To be done: Repeat every line exactly, keeping the pictures out of the copy.

------------------------------

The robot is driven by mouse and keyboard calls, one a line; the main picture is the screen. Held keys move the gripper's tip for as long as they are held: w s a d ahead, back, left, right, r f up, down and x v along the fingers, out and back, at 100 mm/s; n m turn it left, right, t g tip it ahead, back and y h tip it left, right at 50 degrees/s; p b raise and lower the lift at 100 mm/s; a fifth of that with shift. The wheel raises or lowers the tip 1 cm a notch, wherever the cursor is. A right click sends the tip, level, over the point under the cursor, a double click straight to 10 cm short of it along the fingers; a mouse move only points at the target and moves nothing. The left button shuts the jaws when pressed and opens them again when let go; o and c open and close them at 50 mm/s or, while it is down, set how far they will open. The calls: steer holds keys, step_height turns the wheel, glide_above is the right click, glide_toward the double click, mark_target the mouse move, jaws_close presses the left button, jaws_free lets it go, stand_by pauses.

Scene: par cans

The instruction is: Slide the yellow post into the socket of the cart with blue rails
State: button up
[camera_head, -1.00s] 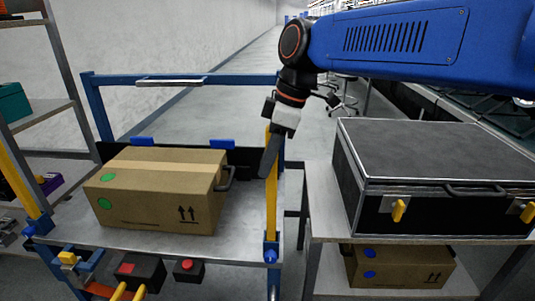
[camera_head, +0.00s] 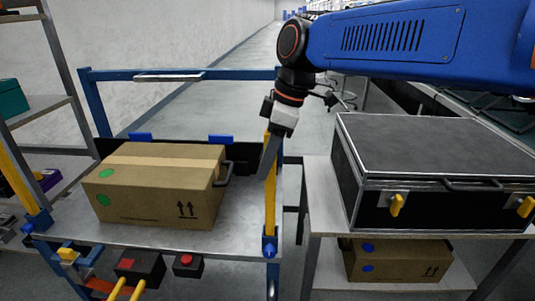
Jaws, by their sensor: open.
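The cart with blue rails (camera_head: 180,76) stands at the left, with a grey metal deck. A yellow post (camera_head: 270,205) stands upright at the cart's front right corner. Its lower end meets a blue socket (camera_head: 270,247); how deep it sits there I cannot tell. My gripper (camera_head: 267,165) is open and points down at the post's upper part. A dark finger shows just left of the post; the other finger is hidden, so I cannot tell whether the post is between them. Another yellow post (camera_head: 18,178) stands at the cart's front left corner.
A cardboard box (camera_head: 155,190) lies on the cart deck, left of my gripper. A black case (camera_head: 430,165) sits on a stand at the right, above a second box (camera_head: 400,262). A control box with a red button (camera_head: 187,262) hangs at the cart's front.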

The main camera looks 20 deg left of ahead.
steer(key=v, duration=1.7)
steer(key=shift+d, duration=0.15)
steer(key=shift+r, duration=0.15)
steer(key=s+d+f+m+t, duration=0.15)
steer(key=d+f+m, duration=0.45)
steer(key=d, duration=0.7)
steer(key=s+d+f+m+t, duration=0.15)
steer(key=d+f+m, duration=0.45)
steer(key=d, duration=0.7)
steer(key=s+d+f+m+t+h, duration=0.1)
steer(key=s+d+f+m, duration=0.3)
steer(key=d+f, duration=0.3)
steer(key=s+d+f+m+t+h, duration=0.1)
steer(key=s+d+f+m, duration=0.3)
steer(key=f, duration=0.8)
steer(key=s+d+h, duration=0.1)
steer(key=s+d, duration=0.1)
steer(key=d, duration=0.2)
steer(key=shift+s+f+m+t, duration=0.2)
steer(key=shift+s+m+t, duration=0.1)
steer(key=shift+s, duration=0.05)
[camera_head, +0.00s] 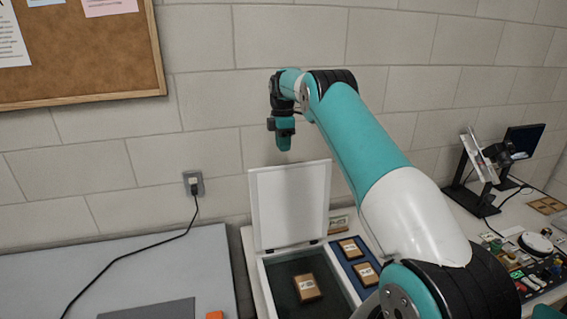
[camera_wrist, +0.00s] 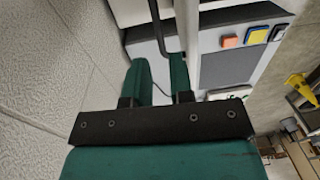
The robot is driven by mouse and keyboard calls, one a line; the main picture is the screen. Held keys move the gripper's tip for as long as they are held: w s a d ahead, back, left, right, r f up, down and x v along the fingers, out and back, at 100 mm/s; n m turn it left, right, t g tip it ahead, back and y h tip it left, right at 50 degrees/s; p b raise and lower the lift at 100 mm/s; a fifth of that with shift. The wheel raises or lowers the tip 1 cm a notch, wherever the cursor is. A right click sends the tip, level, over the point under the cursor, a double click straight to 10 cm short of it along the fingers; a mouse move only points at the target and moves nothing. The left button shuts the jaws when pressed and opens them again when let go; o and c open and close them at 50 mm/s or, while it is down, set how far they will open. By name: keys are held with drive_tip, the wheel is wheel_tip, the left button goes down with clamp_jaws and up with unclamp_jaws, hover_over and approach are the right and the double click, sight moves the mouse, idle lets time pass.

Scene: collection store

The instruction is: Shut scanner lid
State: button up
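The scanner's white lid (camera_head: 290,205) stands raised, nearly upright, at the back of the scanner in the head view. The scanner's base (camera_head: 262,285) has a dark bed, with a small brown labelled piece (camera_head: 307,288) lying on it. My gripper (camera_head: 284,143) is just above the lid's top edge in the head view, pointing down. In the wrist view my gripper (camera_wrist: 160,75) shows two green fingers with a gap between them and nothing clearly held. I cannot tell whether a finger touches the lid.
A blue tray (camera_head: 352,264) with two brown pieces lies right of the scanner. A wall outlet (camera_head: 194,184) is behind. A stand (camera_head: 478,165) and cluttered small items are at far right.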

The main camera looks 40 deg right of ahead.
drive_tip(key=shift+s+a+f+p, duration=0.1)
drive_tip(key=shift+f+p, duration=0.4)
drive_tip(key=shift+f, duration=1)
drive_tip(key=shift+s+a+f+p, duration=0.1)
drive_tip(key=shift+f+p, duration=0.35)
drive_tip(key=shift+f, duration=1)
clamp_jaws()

------------------------------

Right answer:
The robot is driven by mouse and keyboard calls, one a line; the main picture is the screen. Held keys move the gripper's tip for as long as they are held: w s a d ahead, back, left, right, r f up, down and x v along the fingers, out and back, at 100 mm/s; n m turn it left, right, t g tip it ahead, back and y h tip it left, right at 50 degrees/s; p b raise and lower the lift at 100 mm/s; a fifth of that with shift. The wheel raises or lowers the tip 1 cm a notch, wherever the cursor is. A right click sends the tip, level, over the point under the cursor, a double click straight to 10 cm short of it along the fingers; a mouse move only points at the target and moves nothing. The left button shuts the jaws when pressed and opens them again when let go; o and c open and close them at 50 mm/s or, while it is down, set how far they will open. The calls: steer holds keys, step_height turns the wheel, glide_above is the right click, glide_toward the double click, mark_target the mouse move, jaws_close presses the left button, jaws_free lets it go, stand_by pauses.

Scene: par cans

The instruction is: Slide the yellow post into the socket of the cart with blue rails
State: button up
[camera_head, -1.00s] 
[camera_head, +0.00s] 
Jaws, by their sensor: open.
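The cart with blue rails (camera_head: 180,76) stands at the left, with a grey metal deck. A yellow post (camera_head: 270,205) stands upright at the cart's front right corner. Its lower end meets a blue socket (camera_head: 270,247); how deep it sits there I cannot tell. My gripper (camera_head: 267,165) is open and points down at the post's upper part. A dark finger shows just left of the post; the other finger is hidden, so I cannot tell whether the post is between them. Another yellow post (camera_head: 18,178) stands at the cart's front left corner.
A cardboard box (camera_head: 155,190) lies on the cart deck, left of my gripper. A black case (camera_head: 430,165) sits on a stand at the right, above a second box (camera_head: 400,262). A control box with a red button (camera_head: 187,262) hangs at the cart's front.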

The main camera looks 20 deg left of ahead.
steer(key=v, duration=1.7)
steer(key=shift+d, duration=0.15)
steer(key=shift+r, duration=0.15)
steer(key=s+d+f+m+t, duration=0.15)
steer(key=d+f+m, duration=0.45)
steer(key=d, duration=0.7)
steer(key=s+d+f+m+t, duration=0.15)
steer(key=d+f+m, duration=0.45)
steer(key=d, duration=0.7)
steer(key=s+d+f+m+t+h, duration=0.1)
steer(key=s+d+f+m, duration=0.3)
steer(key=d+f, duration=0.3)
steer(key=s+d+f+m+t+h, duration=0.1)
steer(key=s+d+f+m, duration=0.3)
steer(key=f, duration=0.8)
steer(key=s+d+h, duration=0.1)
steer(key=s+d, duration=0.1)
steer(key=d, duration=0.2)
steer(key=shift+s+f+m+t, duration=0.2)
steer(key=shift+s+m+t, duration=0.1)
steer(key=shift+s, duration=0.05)
[camera_head, +0.00s] 
[camera_wrist, +0.00s] 
The robot is driven by mouse and keyboard calls, one a line; the main picture is the screen. Held keys move the gripper's tip for as long as they are held: w s a d ahead, back, left, right, r f up, down and x v along the fingers, out and back, at 100 mm/s; n m turn it left, right, t g tip it ahead, back and y h tip it left, right at 50 degrees/s; p b raise and lower the lift at 100 mm/s; a fifth of that with shift. The wheel raises or lowers the tip 1 cm a notch, wherever the cursor is. A right click sends the tip, level, over the point under the cursor, a double click straight to 10 cm short of it along the fingers; a mouse move only points at the target and moves nothing. The left button shuts the jaws when pressed and opens them again when let go; o and c open and close them at 50 mm/s or, while it is down, set how far they will open. By name: keys are held with drive_tip, the wheel is wheel_tip, the left button goes down with clamp_jaws and up with unclamp_jaws, hover_over and approach are the right and the double click, sight moves the mouse, idle lets time pass.

Scene: collection store

The instruction is: Shut scanner lid
State: button up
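The scanner's white lid (camera_head: 290,205) stands raised, nearly upright, at the back of the scanner in the head view. The scanner's base (camera_head: 262,285) has a dark bed, with a small brown labelled piece (camera_head: 307,288) lying on it. My gripper (camera_head: 284,143) is just above the lid's top edge in the head view, pointing down. In the wrist view my gripper (camera_wrist: 160,75) shows two green fingers with a gap between them and nothing clearly held. I cannot tell whether a finger touches the lid.
A blue tray (camera_head: 352,264) with two brown pieces lies right of the scanner. A wall outlet (camera_head: 194,184) is behind. A stand (camera_head: 478,165) and cluttered small items are at far right.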

The main camera looks 40 deg right of ahead.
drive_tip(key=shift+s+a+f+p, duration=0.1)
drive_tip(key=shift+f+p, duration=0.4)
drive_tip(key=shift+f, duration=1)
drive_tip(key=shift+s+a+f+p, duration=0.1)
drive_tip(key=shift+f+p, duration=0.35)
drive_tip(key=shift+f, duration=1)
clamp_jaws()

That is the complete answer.